Gros bémol de cette édition, l’absence de suppléments en dehors de la bande-annonce.

L’Image et le son

Le Blu-ray au format 1080p est édifiant sur les séquences diurnes tournées en extérieur, avec une admirable restitution des textures et un relief confondant. Même chose dans les intérieurs et les scènes sombres, avec un report des détails mais qui aurait pu être encore plus incisif et le piqué plus vif. La définition n’est évidemment pas décevante et les contrastes sont denses à souhait. La colorimétrie est également éclatante, la clarté très agréable et le cadre habilement exploité avec une brillante profondeur de champ.
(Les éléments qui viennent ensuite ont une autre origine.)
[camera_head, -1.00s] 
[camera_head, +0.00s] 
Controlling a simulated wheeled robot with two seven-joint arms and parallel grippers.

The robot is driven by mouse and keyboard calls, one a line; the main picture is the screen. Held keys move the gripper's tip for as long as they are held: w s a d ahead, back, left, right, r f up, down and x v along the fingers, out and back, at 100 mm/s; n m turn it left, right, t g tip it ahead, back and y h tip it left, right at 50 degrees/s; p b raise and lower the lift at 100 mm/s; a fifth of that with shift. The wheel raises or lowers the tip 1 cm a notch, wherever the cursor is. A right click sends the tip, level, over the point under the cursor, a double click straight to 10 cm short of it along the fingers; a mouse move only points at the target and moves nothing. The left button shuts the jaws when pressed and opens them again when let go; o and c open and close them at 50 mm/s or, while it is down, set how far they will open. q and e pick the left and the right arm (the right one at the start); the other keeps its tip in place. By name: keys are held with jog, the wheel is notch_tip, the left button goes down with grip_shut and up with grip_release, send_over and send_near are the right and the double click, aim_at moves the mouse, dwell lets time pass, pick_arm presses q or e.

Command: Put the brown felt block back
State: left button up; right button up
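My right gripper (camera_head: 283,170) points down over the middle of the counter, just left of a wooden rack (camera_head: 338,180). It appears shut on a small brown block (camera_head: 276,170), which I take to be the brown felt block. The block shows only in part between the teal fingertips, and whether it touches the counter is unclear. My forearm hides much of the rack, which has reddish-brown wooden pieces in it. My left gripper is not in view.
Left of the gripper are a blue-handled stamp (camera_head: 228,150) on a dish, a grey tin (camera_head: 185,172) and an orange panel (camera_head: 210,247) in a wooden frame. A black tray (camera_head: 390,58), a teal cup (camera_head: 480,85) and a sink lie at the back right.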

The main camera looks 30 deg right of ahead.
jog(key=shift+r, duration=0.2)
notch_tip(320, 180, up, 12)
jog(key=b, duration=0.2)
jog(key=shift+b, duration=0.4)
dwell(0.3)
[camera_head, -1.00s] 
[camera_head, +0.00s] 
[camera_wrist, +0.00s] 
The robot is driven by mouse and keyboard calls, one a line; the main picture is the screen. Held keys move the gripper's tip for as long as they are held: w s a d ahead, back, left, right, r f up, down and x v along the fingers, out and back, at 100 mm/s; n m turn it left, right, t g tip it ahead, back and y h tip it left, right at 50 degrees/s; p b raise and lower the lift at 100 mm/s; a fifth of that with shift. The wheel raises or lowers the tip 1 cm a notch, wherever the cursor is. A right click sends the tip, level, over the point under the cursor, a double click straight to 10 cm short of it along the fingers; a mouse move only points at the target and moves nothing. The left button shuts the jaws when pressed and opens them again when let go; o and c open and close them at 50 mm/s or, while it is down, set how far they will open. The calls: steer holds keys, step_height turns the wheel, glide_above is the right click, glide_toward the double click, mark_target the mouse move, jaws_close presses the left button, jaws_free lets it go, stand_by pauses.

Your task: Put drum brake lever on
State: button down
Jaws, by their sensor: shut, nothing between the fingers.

Nous trouvons ici deux pistes DTS-HD Master Audio 5.1, anglaise et française. Disons le d’emblée, le soutien des latérales est anecdotique pour un film de cet acabit. Les enceintes arrière servent essentiellement à spatialiser la très belle musique du film et quelques ambiances naturelles. Les dialogues et la balance frontale jouissent d’une large ouverture, et parviennent à instaurer un confort acoustique suffisant. Les sous-titres sont imposés sur la version originale. L’éditeur joint également les sous-titres français destinés aux spectateurs sourds et malentendants, ainsi qu’une piste d’audiodescription DTS Digital Surround 2.0.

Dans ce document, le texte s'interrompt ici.